C'est encore plus frappant dans l'offshore, où l'éolienne type est passée de 6 MW en 2016 à 12 MW, voire près de 15 MW comme pour les 60 unités du parc écossais de Moray West, aux pales de 108 m, un parc à même d'alimenter 1,3 million de foyers.

Aujourd'hui, la Chine, arrivée bien après les Européens sur cette activité, annonce un modèle de 20 MW avec un diamètre de rotor approchant 300 m. « On voit une course au gigantisme en mer car les possibilités sont plus grandes sans les contraintes »  terrestres, relève Matthieu Monnier, délégué général adjoint de l'association professionnelle France Renouvelables. « Les développeurs de projets cherchent une optimisation économique » : un coût de l'énergie in fine réduit. Pour riverains et donneurs d'ordre, c'est aussi moins d'unités plantées pour une même capacité globale.

C'est enfin le moyen d'installer des parcs plus puissants : la France, après un premier parc de 480 MW inauguré en 2022 à Saint-Nazaire (ouest), prévoit désormais 1 gigawatt (GW) au large d'Oléron (ouest), 1,5 GW en Manche... Des volumes déjà à l'oeuvre au Royaume-Uni ou en Allemagne.

Plus loin des côtes

Demain, à côté de l'éolien posé sur le sol marin, la technologie du flottant, aujourd'hui au stade pilote, ouvrira l'accès à des zones profondes, plus loin des côtes. Avantage : s'éloigner de l'œil humain, et accrocher des vents plus puissants et réguliers, autant de facteurs propices aux grands engins.

Pour Ricardo Rocha, directeur technique du développeur de projets allemand BayWa r.e, le flottant permettra aussi aux grosses éoliennes de s'affranchir de fondations devenues trop imposantes, remplacées par des flotteurs moins massifs.

Car « si les infrastructures autour de l'éolienne deviennent trop grosses, il n'y aura plus d'outils pour les produire », note-t-il. Pour lui, « il y aura forcément une limite à la croissance des éoliennes », mais le flottant pourra la repousser, un peu.

Limites physiques

La croissance des turbines et l'extension des parcs se heurteront de fait à des obstacles, concèdent les acteurs. Il y a la question des infrastructures portuaires et des rares bateaux à même de prendre en charge des nacelles de plus en plus lourdes ou des pales de plus de 100 mètres... Si le parc est lointain, comment garantir surveillance et maintenance, au-delà des seuls drones?

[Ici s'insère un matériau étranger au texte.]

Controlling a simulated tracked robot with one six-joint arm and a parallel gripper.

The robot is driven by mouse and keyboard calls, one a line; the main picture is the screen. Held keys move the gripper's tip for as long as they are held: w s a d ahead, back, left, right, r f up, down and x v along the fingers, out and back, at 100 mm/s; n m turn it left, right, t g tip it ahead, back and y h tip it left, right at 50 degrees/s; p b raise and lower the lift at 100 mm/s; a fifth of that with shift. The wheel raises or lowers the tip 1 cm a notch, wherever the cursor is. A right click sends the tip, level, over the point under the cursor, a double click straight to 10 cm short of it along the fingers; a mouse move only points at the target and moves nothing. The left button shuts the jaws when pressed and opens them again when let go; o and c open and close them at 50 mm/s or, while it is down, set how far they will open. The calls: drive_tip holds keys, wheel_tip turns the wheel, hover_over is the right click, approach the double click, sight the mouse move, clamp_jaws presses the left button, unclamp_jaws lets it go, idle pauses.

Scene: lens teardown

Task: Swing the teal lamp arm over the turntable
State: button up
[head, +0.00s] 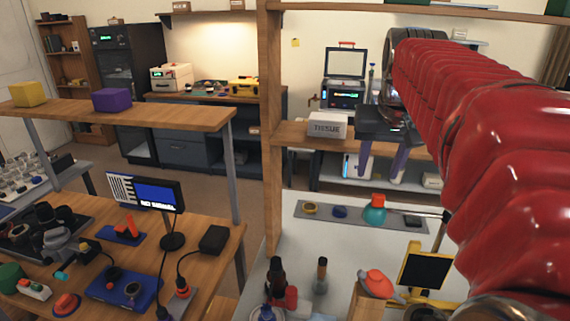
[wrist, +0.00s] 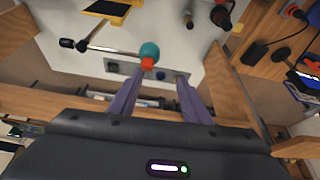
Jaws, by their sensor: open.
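The teal lamp head (head: 375,212), with a red cap, is at the end of a thin rod above the pale bench. I see no contact with the lamp. I cannot clearly identify the turntable; my red arm covers the right side of the head view.
A grey strip (head: 340,221) with small parts lies under the lamp. A yellow-framed black panel (head: 424,270), an orange-topped item (head: 377,284) and bottles stand nearer. A wooden post (head: 271,140) rises left of the bench. A tissue box (head: 327,125) sits on the shelf behind.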

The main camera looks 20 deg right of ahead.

Les très grandes profondeurs sont aussi une limite, car on ne sait pas (encore) fabriquer en version flottante l'indispensable plateforme électrique reliant les éoliennes pour renvoyer le courant à terre. Et puis il faudra toujours enfouir dans le sol marin le câble chargé de ramener le courant au rivage. Tout cela à quel prix?

Conséquences financières

Déjà, la montée en puissance des éoliennes s'est faite au prix d'une fragilisation économique des constructeurs européens, contraints de concevoir des machines toujours plus puissantes avant d'avoir rentabilisé les précédentes, explique Matthieu Monnier, qui voit là une course « un peu mortifère ».
« C'est tout le sujet du jeu que jouent les Chinois aujourd'hui en continuant la course à la puissance un peu sans limite, car qu'ils soient rentables ou pas, ils seront toujours subventionnés », pointe-t-il.

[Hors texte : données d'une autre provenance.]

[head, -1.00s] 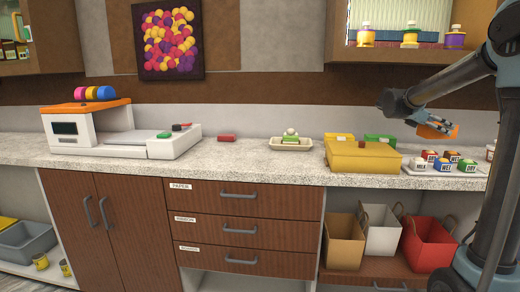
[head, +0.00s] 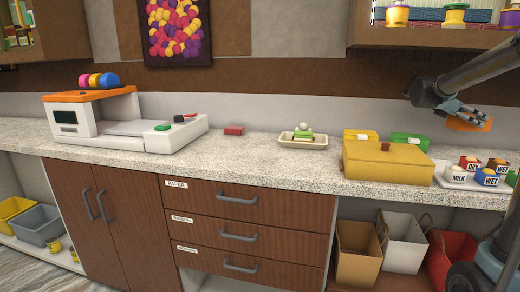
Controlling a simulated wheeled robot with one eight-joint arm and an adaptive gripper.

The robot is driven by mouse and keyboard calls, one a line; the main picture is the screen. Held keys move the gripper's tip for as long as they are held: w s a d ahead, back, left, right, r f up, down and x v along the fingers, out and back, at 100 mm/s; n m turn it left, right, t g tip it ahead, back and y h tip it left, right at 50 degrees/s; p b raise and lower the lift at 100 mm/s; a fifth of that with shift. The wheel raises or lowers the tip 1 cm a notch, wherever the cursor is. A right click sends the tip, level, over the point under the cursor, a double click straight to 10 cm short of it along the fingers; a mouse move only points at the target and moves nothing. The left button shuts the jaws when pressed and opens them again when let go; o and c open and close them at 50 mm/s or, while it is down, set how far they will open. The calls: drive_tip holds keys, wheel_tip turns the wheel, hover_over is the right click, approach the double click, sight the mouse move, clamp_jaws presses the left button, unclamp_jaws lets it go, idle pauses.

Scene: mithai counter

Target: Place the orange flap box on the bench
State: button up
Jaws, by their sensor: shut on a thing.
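An orange box (head: 471,124) is held at the far right of the head view, above the bench (head: 265,165). My gripper (head: 462,112) is shut on it; the fingers partly cover it, and its flap cannot be made out. The box is in the air, above and behind the white tray of labelled blocks and apart from it. The bench has a speckled pale top running across the view.
A yellow lidded box (head: 385,163), small yellow and green boxes (head: 410,141) and a tray of labelled blocks (head: 455,183) crowd the right. A cream dish (head: 303,141), a red block (head: 233,131) and a white machine (head: 110,122) stand further left. The counter front between is clear.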

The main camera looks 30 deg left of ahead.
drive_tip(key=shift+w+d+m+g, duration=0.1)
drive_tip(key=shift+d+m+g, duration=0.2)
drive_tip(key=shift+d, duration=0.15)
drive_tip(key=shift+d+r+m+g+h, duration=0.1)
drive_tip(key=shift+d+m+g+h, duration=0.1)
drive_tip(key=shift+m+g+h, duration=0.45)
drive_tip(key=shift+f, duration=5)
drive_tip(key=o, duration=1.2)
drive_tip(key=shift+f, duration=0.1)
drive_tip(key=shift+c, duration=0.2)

Le patron du danois Vestas a estimé dès l'an dernier que ses éoliennes étaient désormais assez grandes. Mais l'américain GE a annoncé développer une 18 MW, et le germano-espagnol Siemens Gamesa, qui a sorti cinq modèles en dix ans, porte un projet allant au-delà.

« Jusqu'où ira-t-on? 30 MW? On n'a pas encore la réponse », dit Matthieu Monnier. Mais « à un moment cela va s'arrêter », quand une machine coûtera plus que ce qu'elle produit, tous coûts additionnés, et puis « le vent a aussi ses limites ».